Texas seems to have absorbed the majority of the damage from Harvey, with the Texas Department of Public Safety estimating as of September 1st that at least 185,000 Texas homes had been damaged with 9,000 entirely destroyed.

Unfortunately, the impact from Hurricane Harvey is not limited to the immediate damage from the storm, as many will be feeling its impacts for a long time. People whose houses were lost or damaged in the storm have had to spend time repairing what they can and disposing of materials or sections that cannot be salvaged.

According to Bob Burton, the Senior Engineering Fellow in the Global Wells Group at ConocoPhillips, many companies in the Houston area experienced slow-downs in the wake of Harvey.

“[The office] was closed for roughly 2 weeks to allow water levels to subside so that employees could reach the office,” Burton stated. Neighboring companies echo this dilemma.

Burton explained “Up to half of their Houston-area workforce will need to work from home while the company works to clean up their offices and get them operational.” Even the smaller companies faced similar disruptions from Harvey-based obstructions and employees needing to take time off to deal with flood damage to their property and neighborhoods. Several companies are also donating resources to help with the Hurricane recovery efforts.

“As a general rule,” said Burton, “critical operations continue but non-critical operations have slowed to allow employees to deal with flooding in their homes and neighborhoods.”

In the engineering industry in particular, this storm has had a noticeable effect on several sectors. Most noticeably, the petroleum, civil, and geological engineering sectors, as well as geological scientists, will likely find themselves reacting to the effects of Harvey for a considerable amount of time, particularly given that Houston, TX is the fourth-most populous city in the United States and a center of the energy industry.

As Dr. Hossein Kazemi, Chesebro’ Distinguished Chair in Petroleum Engineering at Colorado School of Mines points out, an initial general estimate of the immediate damage in the petroleum industry shows “nearly $200 billion dollars of property loss, 4 million barrels of refinery capacity disruption, an increase in gasoline price of $0.25 to $0.35 per gallon of gasoline, disruption of some 300,000 [barrels per day] of oil from the Gulf, and finally disruption of about 300,000 [barrels per day] of oil from Eagle Ford.”

Dr. Lesli Wood, the Weimer Distinguished Chair and Professor in Sedimentary and Petroleum Geology at Colorado School of Mines points out that the effects of Harvey on Colorado School of Mines were multi-faceted. She says that there was “complete dissociation” from many students and faculty who had family in the affected areas and that many people had a hard time focusing on their academic work while worrying about loved ones in the midst of the devastation.

The next major impact Dr. Wood highlighted was in funding and resource management, as many companies that provide funding to her department were shut down during and after the hurricane. She also mentioned that many returning students were attempting to use Petrel Software but could not because the licensees are renewed out of Houston. Several members of her team also had trouble receiving confirmation from companies that were supposed to issue job offers the first week of September, since offices in the Houston area were almost all shut down.

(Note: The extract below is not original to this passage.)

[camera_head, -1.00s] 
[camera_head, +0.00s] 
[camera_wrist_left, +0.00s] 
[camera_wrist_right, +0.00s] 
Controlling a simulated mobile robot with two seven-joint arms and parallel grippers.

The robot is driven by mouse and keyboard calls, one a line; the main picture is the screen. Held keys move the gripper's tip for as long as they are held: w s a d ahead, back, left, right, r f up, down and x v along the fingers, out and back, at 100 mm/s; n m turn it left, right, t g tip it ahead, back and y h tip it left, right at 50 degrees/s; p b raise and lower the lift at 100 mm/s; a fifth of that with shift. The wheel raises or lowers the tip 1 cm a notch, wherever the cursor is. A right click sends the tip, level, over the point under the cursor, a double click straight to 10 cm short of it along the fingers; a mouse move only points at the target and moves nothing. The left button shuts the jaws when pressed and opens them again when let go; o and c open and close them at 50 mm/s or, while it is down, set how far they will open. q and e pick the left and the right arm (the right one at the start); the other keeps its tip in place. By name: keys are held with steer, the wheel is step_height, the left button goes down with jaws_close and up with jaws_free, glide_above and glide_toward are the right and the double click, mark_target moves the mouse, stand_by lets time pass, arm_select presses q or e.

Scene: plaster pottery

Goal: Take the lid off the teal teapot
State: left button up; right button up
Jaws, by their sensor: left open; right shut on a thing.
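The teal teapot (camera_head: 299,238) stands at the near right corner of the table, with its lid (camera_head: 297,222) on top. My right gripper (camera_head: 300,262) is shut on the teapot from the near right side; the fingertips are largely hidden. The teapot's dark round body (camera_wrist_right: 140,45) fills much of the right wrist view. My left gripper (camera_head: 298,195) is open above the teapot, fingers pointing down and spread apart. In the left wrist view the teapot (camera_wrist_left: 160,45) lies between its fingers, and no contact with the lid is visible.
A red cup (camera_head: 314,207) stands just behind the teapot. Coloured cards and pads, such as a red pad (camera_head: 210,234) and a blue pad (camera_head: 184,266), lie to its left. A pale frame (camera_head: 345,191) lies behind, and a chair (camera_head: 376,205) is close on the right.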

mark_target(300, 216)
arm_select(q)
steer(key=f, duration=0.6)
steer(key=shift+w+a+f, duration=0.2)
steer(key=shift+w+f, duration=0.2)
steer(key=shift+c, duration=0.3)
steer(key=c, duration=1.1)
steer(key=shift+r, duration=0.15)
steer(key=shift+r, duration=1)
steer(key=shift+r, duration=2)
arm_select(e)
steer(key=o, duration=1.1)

Additionally, people outside the academic sector of the geological community were heavily impacted. Most notably, the Society of Exploration Geophysicists (SEG) was scheduled to have its annual meeting in Houston this year.

“This is an event that brings in [about] 10,000 people,” Dr. Wood explained.

Due to the uncertainty caused by the storm, many attendees did not know until about a week before the conference whether the meeting was still going to happen. Several businesses that had already shipped supplies for their booths and other resources to Houston were unsure as to where those supplies ended up after Harvey.

Dr. Wood also pointed out that many people in her department and industry had to prioritize their own personal recovery over industry concerns. While she is confident that given enough time and resources, most US sectors will recover from this disaster, the current situation is fraught with high emotions.

“[There is] a lot of anxiety around things that are not happening because business is shut down in some of the…major central areas where we do business,” Dr. Wood stated.

With close to 2,000 Mines alumni registered in Houston, TX and Corpus Christi, TX and many current students originally from the areas affected by Hurricane Harvey, it is clear that the Mines campus has a vested interest in Harvey’s effects, both in a professional and a personal context.

While areas like Florida and Puerto Rico may not be central engineering hubs like Houston, it is important to note that those areas are seeing similar impacts from Hurricane Irma and will undoubtedly continue to need humanitarian aid and engineering solutions in the future as well.

With the looming threats of other tropical storms, and the knowledge that the 2017 hurricane season does not end until Nov. 30, it seems the only thing certain about this hurricane season is uncertainty.

As recovery efforts get underway, there will be a need for engineering minds to aid in recovery and planning the safeguards to help reduce future devastation from similar storms.